Sonia Bible, the documentary’s writer and director, points out that Norton has a few lessons for society today, when radical personalities and movements abound, especially online.

“Rosaleen’s story is a cautionary tale to a modern world that is increasingly fearful and reactionary,” said Bible. “Social media and web-based petitions enable people to condemn anything they don’t like and drum up support for it to be banned, without any discussion or consideration of differences in taste or freedom of expression.”

Norton initially experienced negative backlash in 1949, when her first exhibition at the University of Melbourne was raided by the city’s police and several of the paintings were seized and destroyed.

She was acquitted of obscenity charges, but it was the beginning of a campaign of persecution that would last for nearly three decades, targeting Norton for little more than being a threat to the reigning conservative culture. “The Art of Rosaleen Norton,” a book she published in 1952 with her lover Gavin Greenlees containing reproductions of Norton’s art, was banned in New South Wales and in the United States.

In the mid-’50s she began an affair with British composer and conductor Sir Eugene Goossens, but afterward he was caught bringing erotic photographs into Australia from England and his career ended in disgrace.

Born in New Zealand in 1917, Norton immigrated to Australia with her family in 1925. Her passion for the esoteric was evident in her early work.

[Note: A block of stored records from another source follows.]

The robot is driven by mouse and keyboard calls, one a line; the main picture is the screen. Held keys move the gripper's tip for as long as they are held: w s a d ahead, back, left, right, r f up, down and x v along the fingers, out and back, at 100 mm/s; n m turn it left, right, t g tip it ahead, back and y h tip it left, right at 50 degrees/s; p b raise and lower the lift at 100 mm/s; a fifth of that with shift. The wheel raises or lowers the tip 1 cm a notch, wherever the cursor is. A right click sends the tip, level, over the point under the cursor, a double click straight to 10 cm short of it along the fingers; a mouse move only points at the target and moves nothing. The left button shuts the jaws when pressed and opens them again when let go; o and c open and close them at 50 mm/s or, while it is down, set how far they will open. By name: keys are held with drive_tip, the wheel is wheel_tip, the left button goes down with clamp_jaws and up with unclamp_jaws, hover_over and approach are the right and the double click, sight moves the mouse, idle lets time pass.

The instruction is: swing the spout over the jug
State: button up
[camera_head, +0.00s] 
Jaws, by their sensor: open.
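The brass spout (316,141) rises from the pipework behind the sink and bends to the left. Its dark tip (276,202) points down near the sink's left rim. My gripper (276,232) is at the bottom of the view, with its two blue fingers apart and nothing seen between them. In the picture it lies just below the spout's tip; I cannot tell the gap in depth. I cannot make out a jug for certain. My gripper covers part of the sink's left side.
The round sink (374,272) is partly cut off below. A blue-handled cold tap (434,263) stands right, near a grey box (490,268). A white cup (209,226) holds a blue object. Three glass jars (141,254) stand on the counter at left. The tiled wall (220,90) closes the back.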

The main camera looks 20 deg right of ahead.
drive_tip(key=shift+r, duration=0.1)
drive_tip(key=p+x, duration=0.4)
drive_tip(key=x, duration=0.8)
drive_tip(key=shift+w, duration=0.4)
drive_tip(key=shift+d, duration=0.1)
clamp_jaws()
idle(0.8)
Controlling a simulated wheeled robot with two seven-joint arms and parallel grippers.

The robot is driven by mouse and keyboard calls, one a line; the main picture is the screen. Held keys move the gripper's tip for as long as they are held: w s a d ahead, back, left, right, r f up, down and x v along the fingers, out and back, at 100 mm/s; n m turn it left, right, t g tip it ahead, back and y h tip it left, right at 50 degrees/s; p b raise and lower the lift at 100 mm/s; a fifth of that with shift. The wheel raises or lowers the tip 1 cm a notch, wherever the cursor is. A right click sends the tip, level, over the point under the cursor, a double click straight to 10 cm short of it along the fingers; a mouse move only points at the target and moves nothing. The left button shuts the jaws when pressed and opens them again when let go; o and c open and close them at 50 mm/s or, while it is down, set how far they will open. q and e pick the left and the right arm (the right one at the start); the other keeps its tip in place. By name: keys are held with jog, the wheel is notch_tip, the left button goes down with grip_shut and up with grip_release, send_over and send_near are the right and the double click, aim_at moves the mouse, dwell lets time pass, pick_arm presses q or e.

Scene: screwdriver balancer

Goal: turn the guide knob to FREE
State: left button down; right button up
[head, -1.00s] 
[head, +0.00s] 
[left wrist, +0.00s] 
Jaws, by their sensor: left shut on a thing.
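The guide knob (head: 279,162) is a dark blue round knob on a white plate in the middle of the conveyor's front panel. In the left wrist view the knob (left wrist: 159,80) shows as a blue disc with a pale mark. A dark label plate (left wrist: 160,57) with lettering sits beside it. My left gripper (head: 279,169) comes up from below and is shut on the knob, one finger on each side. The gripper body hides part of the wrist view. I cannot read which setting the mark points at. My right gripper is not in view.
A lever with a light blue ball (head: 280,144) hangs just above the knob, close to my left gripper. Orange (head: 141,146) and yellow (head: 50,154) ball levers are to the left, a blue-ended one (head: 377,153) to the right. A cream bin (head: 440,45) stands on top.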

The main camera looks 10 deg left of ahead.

Norton’s paintings often depicted the mystical images she received while practicing trance magic, which uses meditation to transcend the constraints of the physical world and attain higher levels of consciousness.

Heady images of demons, goddesses and otherworldly beings made their way onto Norton’s canvases. The Greek god Pan — half-goat, half man, and the embodiment of the lustier side of nature — appeared prominently in her work. Norton didn’t hide her devotion to the horned deity. Synonymous with the hunt and the wild forces that spark creation, Pan inspired Norton both artistically and spiritually.

Nevill Drury, the late author of “Pan’s Daughter: The Magical World of Rosaleen Norton,” recounted Norton’s thoughts about the god on his website: “As Rosaleen told me in 1977, Pan was very much a deity for the present day, not simply an archetypal figure from antiquity. For her, Pan was the creative force in the universe who protected the natural beauty of the planet and conserved the resources of the environment.”

But her thirst for knowledge didn’t stop there.

“Rosaleen’s practices and philosophies were a lot more than witchcraft,” Bible said, noting that Norton was self-taught in Eastern religions, astrology and the Kabbalah.

The Witch of Kings Cross” deconstructs the allegations against Norton, but the film spends more time delineating the profile of a woman who lived life on her own terms as both a bohemian and an active occultist.

Interspersed with dramatic re-creations and interviews with many of Norton’s contemporaries are a number of evocative dance scenes, shot in black and white with hints of burlesque, set to Norton’s favorite classical music pieces. In these scenes, viewers of the film find Norton among the deities she worshipped and from which she drew inspiration.

“The dance scenes in the film were my responses as a filmmaker to Rosaleen’s journeys into trance and the gods and goddesses in her work,” Bible explained. “Pan, Lilith and Lucifer are brought to life on a mythical, otherworldly stage, accessed through a portal in a majestic fig tree.”

The images that shocked Australia in the 1950s would be considered tame in art circles today, and Norton’s exploration of witchcraft, far from being taboo, is now part of the mainstream.

Moon circles — based on pagan rituals where groups gather to harness the power of our closest celestial body — can be found at yoga studios and wellness centers across the United States. Prestigious academic institutions including Yale University and the Massachusetts Institute of Technology offer open courses on witchcraft and magic. Tarot cards, ritual tools and witchcraft conventions are being created by and for women of color.

“The Witch of Kings Cross” is a reminder that these advancements depend on the lives of gifted outliers like Norton.

“Rosaleen was persecuted by authorities for being powerful, sexual and independent,” Bible said. “She was initially labeled a ‘witch’ by the media. This still happens today. We need to ask ourselves: ‘What is so frightening about allowing women to be powerful?’ It might actually lead to a better world, if all societies can let go of that fear.”